QA tests have started for PR 2063 at commit d802369.

This patch merges cleanly.

manishamde · 2014-08-20T21:24:48Z

Thanks @jkbradley

I had some minor comments that I have noted above. LGTM!

jkbradley · 2014-08-20T21:55:25Z

@mengxr @manishamde Thanks for the feedback! I believe I've addressed all of the comments.

SparkQA · 2014-08-20T22:00:53Z

QA tests have started for PR 2063 at commit 9dd1b6b.

This patch merges cleanly.

SparkQA · 2014-08-20T22:13:49Z

QA tests have finished for PR 2063 at commit d802369.

This patch passes unit tests.
This patch merges cleanly.
This patch adds no public classes.

SparkQA · 2014-08-20T22:55:37Z

QA tests have finished for PR 2063 at commit 9dd1b6b.

This patch passes unit tests.
This patch merges cleanly.
This patch adds the following public classes (experimental):
- In multiclass classification, all$2^`
- public final class JavaDecisionTree

atalwalkar · 2014-08-20T23:01:01Z

docs/mllib-decision-tree.md

-binary classification, we can reduce the number of split candidates to `$M-1$` by ordering the
+For a categorical feature with `$M$` possible values (categories), one could come up with
+`$2^{M-1}-1$` split candidates. For binary classification and regression,
+we can reduce the number of split candidates to `$M-1$` by ordering the
 categorical feature values by the proportion of labels falling in one of the two classes (see


This explanation is specific to binary classification, though I think it's supposed to explain a strategy that's applicable to both binary classification and regression.

jkbradley · 2014-08-21T00:07:08Z

@atalwalkar Thanks for the comments! I believe I've fixed the issues.

SparkQA · 2014-08-21T00:11:58Z

QA tests have started for PR 2063 at commit 2dd2c19.

This patch merges cleanly.

atalwalkar · 2014-08-21T00:34:17Z

LGTM

SparkQA · 2014-08-21T01:06:53Z

QA tests have finished for PR 2063 at commit 2dd2c19.

This patch passes unit tests.
This patch merges cleanly.
This patch adds no public classes.

mengxr · 2014-08-21T07:19:05Z

I've merged this into master and branch-1.1. Thanks!!

@mengxr

Updated DecisionTree documentation, with examples for Java, Python.
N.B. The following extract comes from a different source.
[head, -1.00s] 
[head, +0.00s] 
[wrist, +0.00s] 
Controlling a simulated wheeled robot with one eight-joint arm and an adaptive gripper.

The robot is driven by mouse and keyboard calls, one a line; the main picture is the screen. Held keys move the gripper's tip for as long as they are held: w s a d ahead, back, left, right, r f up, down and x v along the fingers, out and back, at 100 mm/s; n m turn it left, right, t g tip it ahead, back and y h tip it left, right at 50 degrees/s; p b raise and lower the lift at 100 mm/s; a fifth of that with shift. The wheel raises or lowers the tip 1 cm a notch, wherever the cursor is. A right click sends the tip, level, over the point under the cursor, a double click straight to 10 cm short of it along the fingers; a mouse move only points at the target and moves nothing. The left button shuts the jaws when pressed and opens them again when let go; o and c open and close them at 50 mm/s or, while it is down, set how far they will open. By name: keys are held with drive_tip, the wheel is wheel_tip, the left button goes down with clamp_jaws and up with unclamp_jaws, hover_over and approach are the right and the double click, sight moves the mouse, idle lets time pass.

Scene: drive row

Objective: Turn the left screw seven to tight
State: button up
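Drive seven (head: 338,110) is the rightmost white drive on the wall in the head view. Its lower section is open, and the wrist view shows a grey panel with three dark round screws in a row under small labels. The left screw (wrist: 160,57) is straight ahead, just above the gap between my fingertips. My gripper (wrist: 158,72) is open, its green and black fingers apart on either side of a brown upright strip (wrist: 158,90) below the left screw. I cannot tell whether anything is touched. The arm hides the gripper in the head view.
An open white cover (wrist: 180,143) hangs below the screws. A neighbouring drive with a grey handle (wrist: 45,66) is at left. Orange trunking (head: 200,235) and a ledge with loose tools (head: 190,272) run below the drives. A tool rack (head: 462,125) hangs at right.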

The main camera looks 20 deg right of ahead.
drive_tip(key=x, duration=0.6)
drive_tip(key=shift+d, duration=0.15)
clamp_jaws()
Added same Java example to code as well. CC: @mengxr @manishamde @atalwalkar Author: Joseph K. Bradley <[email protected]> Closes #2063 from jkbradley/dt-docs and squashes the following commits: 2dd2c19 [Joseph K. Bradley] Last updates based on github review. 9dd1b6b [Joseph K. Bradley] Updated decision tree doc. d802369 [Joseph K. Bradley] Updates based on comments: cache data, corrected doc text. b9bee04 [Joseph K. Bradley] Updated DT examples 57eee9f [Joseph K. Bradley] Created JavaDecisionTree example from example in docs, and corrected doc example as needed. d939a92 [Joseph K. Bradley] Updated DecisionTree documentation. Added Java, Python examples. (cherry picked from commit 050f8d0) Signed-off-by: Xiangrui Meng <[email protected]>

@mengxr

Updated DecisionTree documentation, with examples for Java, Python. Added same Java example to code as well. CC: @mengxr @manishamde @atalwalkar Author: Joseph K. Bradley <[email protected]> Closes apache#2063 from jkbradley/dt-docs and squashes the following commits: 2dd2c19 [Joseph K. Bradley] Last updates based on github review. 9dd1b6b [Joseph K. Bradley] Updated decision tree doc. d802369 [Joseph K. Bradley] Updates based on comments: cache data, corrected doc text. b9bee04 [Joseph K. Bradley] Updated DT examples 57eee9f [Joseph K. Bradley] Created JavaDecisionTree example from example in docs, and corrected doc example as needed. d939a92 [Joseph K. Bradley] Updated DecisionTree documentation. Added Java, Python examples.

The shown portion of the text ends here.